What does O’Keefe do for a living? Mostly, he makes sting videos targeting Democrats and progressives. Targets have included Planned Parenthood and a teachers’ union.
Practically speaking, American Muckraker is O’Keefe’s attempt to bolster his claim of being a journalist while re-defining what the media actually is in an era of cold civil war. On that note, he recounts a conversation with Brian Karem after the Playboy White House reporter had a dust-up with a Trump loyalist, Sebastian Gorka.
“I’m on the same team as you,” said O’Keefe. “I respect you guys.”
Really? Project Veritas counts the Donald J Trump Foundation among past donors and Erik Prince, former head of the Blackwater private security company and brother of Trump’s education secretary, Betsy DeVos, was involved in its sting operations against Trump adversaries. O’Keefe makes clear he is not keen on a shedding a light on those who fund his work.
He does have a genuine grievance. In early November 2021, the FBI raided his apartment, handcuffed him in his underwear and seized two phones. He was not arrested.
Reportedly, the feds swooped in connection with the disappearance and unauthorized publication of a diary kept by Ashley Biden, the president’s daughter. Project Veritas never wrote anything on the topic and handed the document over. The justice department had placed the first amendment and O’Keefe’s civil liberties in its crosshairs, notwithstanding a court-ordered warrant.
But that is only part of the story. In 2020, O’Keefe sued the New York Times for libel in connection with its coverage of videos concerning alleged voter fraud in Minnesota. A New York judge refused to dismiss the suit and O’Keefe has obtained an injunction that bars the paper from publishing documents written by a Project Veritas lawyer.
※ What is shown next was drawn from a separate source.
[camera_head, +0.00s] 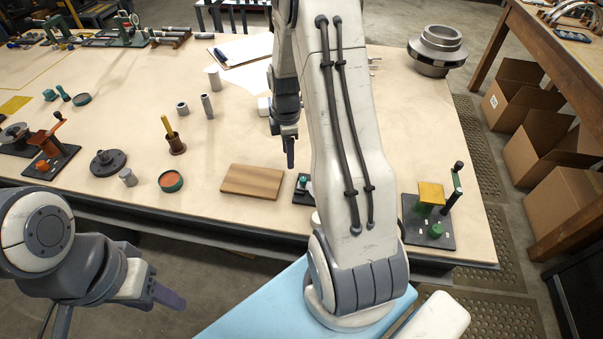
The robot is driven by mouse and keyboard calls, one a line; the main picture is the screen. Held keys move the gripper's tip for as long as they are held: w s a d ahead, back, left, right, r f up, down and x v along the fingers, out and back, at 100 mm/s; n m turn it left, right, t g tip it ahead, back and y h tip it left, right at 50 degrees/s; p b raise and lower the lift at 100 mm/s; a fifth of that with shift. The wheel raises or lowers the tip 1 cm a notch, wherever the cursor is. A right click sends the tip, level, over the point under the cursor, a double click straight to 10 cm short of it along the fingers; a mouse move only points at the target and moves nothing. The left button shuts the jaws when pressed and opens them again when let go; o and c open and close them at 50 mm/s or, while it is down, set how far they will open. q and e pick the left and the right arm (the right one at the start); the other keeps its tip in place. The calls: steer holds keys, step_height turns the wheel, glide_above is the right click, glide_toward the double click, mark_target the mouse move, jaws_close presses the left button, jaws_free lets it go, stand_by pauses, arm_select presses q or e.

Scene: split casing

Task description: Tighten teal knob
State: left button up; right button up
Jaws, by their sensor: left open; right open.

O’Keefe’s mantra might be: “Free speech for me – but not for thee.”
Despite the efforts of Richard Nixon in the case of the Pentagon Papers, prior restraint remains anathema to a free press – as Donald Trump’s late brother, Robert, learned when he failed to block publication of a niece’s tell-all.
Nonetheless, Trump allies are urging the supreme court to reconsider protections afforded to the media under US libel law. Clarence Thomas and Neil Gorsuch have indicated they are willing. The fact that the decision in question was rendered by a unanimous court a half-century ago means little. American Muckraker is a book for such troubled times.